▶ _The problem_:
Extract the whole listing as it stands. Do not include the pictures.

▶ _Material provided_:
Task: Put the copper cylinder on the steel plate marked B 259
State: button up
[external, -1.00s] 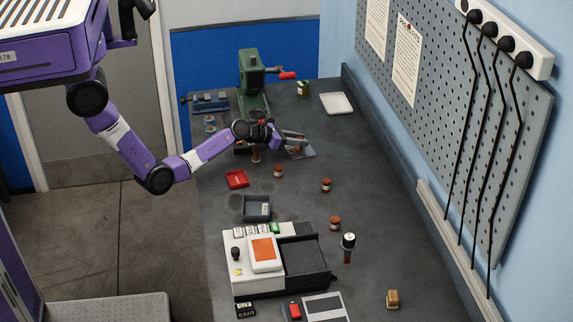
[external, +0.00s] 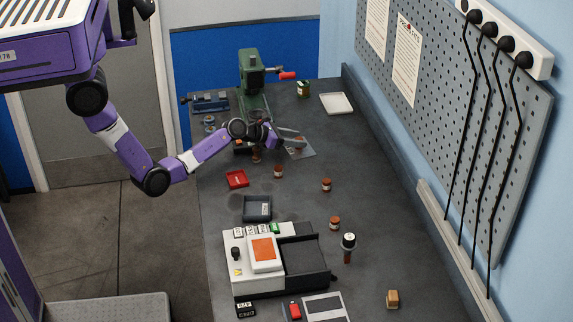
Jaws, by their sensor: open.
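My gripper (external: 301,138) is open above a flat grey steel plate (external: 308,153) on the far part of the bench. A small copper-coloured piece (external: 298,147) shows just under the fingers at the plate; the fingers partly hide it, and I cannot tell how it rests. Another copper-brown cylinder (external: 256,156) stands left of the plate, below my wrist. More small copper-brown cylinders stand nearer: one (external: 278,172) by the red tray, one (external: 326,185) to the right, one (external: 334,223) near the instrument. No marking on the plate is legible here.
A green press (external: 252,85) stands behind my gripper. A red tray (external: 237,179), a dark tray (external: 257,208) and a white instrument (external: 242,270) lie along the left side. A white tray (external: 336,103) is at the far right. The bench's middle right is mostly clear.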

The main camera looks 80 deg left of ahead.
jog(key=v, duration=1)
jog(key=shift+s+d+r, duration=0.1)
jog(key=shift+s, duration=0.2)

▶ _Exercise solution_:
Task: Put the copper cylinder on the steel plate marked B 259
State: button up
[external, -1.00s] 
[external, +0.00s] 
Jaws, by their sensor: open.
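My gripper (external: 301,138) is open above a flat grey steel plate (external: 308,153) on the far part of the bench. A small copper-coloured piece (external: 298,147) shows just under the fingers at the plate; the fingers partly hide it, and I cannot tell how it rests. Another copper-brown cylinder (external: 256,156) stands left of the plate, below my wrist. More small copper-brown cylinders stand nearer: one (external: 278,172) by the red tray, one (external: 326,185) to the right, one (external: 334,223) near the instrument. No marking on the plate is legible here.
A green press (external: 252,85) stands behind my gripper. A red tray (external: 237,179), a dark tray (external: 257,208) and a white instrument (external: 242,270) lie along the left side. A white tray (external: 336,103) is at the far right. The bench's middle right is mostly clear.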

The main camera looks 80 deg left of ahead.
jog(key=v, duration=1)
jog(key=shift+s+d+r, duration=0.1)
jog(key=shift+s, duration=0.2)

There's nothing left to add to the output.